Estudo para mapear as vulnerabilidades de cidades como São Paulo e o Rio de Janeiro aos efeitos do aquecimento global será divulgado em abril
São Paulo já atravessa uma mudança climática de grandes proporções." A frase, de Carlos Nobre, um dos maiores especialistas em mudança climática do país, antecipa dados de um estudo que ele lidera e será divulgado em abril, envolve vários institutos de pesquisa e procura mapear as vulnerabilidades de cidades como São Paulo e o Rio de Janeiro aos efeitos do aquecimento global.
"Em 2060, todos os verões do Rio terão as temperaturas das últimas semanas", prosseguiu, falando em um seminário na terça-feira (2/3), em São Paulo, promovido pelo Conselho Brasileiro de Construção Sustentável (CBCS), sobre vulnerabilidades em área de risco. A temperatura média em São Paulo, de 1933 a hoje, subiu 2,5 graus.
O número de descargas elétricas vem subindo de forma exponencial - e um estudo indica que cada grau de aumento na temperatura aumenta a incidência de raios em 30%. Nobre exibiu gráficos do aumento do volume de chuvas e disse que chuvas intensas serão 30% mais frequentes até 2050. "São Paulo terá que conviver, talvez para sempre, com piscinões. Vai ter que se adaptar."
Já está ocorrendo um aumento no número de noites quentes, um efeito claro do aquecimento global. O clima já está e ficará ainda mais variável, com mais períodos secos, assim como um aumento de períodos com chuvas em volume muito maiores. Os meses mais quentes do ano já não são mais janeiro e fevereiro, mas outubro e novembro.
No cenário brasileiro, o semiárido nordestino será o mais afetado, aumentando as dificuldades de 14 milhões de pessoas que já dependem de agricultura precária. O mosquito da dengue poderá migrar para o sul, chegando ao Paraná, a Montevidéu, à Argentina.
O secretário do Verde do município de São Paulo, Eduardo Jorge, citou ações que sua pasta vem desenhando com outras secretarias municipais e estaduais, para tentar adaptar São Paulo à mudança e evitar tragédias. Em quatro anos, o poder público desfez 4 mil casas que estavam em construção em áreas de risco. "É difícil e impopular reverter um processo que sempre foi assim, mas é necessário e alguém tinha que começar."
Fabio Feldman, conselheiro do CBCS, lembrou que as Áreas de Proteção Permanente, as APPs, onde a vegetação nas margens dos rios ou de grande declividade, por exemplo, têm que ser preservadas, são potencialmente áreas de risco. "A adaptação à mudança do clima já está ocorrendo. Mas vai exigir planejamento urbano associado à implementação de políticas públicas."

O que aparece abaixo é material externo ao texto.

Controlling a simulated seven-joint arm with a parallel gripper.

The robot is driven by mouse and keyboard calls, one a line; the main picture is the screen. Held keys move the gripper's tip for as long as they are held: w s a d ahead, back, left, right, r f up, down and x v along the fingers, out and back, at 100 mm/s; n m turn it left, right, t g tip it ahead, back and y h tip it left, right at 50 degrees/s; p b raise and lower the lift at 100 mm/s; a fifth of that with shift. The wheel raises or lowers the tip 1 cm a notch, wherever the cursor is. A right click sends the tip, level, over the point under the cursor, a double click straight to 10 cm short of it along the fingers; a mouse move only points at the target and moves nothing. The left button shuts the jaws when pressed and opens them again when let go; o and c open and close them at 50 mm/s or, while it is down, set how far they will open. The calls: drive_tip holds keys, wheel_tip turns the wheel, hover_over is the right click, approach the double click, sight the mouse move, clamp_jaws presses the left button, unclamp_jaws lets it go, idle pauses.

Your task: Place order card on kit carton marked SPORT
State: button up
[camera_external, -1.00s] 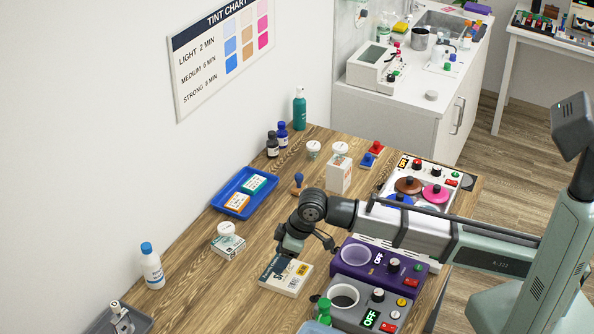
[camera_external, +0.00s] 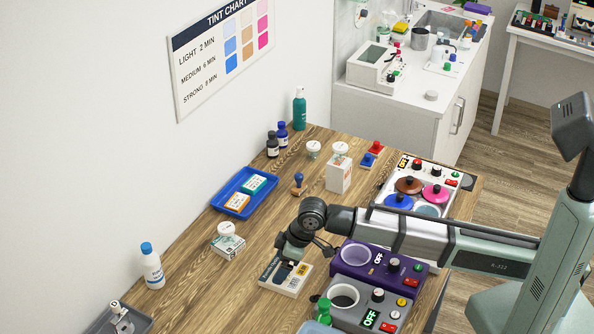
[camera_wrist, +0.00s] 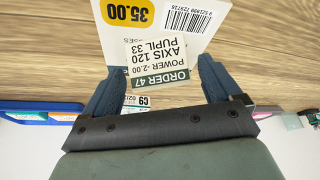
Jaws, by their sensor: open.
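The order card (camera_wrist: 160,62), white with a green band reading ORDER 47, lies between the fingers of my gripper (camera_wrist: 162,72) in the wrist view. My gripper is open, with one blue finger on each side of the card. Behind the card is a white carton (camera_wrist: 198,18) with a yellow 35.00 price label and a barcode; whether the card touches it is unclear. In the external view my gripper (camera_external: 287,260) is low over this flat carton (camera_external: 292,286) and hides part of it. I cannot read SPORT on any carton.
A purple unit (camera_external: 345,272) and a grey unit (camera_external: 372,303) stand close on the right. A small carton with a white tub on it (camera_external: 228,248) and a blue tray (camera_external: 220,203) lie left. An upright white carton (camera_external: 339,178) stands behind. Bare wood lies between.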

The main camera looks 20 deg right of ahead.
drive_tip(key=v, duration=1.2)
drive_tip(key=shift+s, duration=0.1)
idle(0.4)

A urbanização das áreas litorâneas tem que levar em conta quanto o mar irá subir, alertou Nobre. A média global é 3 a 4 milímetros ao ano e estudos indicam que ele pode subir de 40 centímetros a um metro neste século. "Cidades como o Rio de Janeiro e Nova York terão que se situar", disse. O que isto significa, é uma resposta do futuro. "Vão demolir construções na orla? Terão barcos ao invés de carros?", perguntou à plateia.
A adaptação à mudança climática tem seus limites. Na Holanda, país que tem tecnologia secular em se adaptar ao avanço do mar, sinaliza-se que o limite máximo no aumento do nível do mar, na construção de diques, é de um metro. "Eles têm um Plano B, uma nova Holanda em mente, para o caso de o mar subir muito", disse o cientista. "Pensam em uma cidade flutuante, em agricultura flutuante, coisas do gênero."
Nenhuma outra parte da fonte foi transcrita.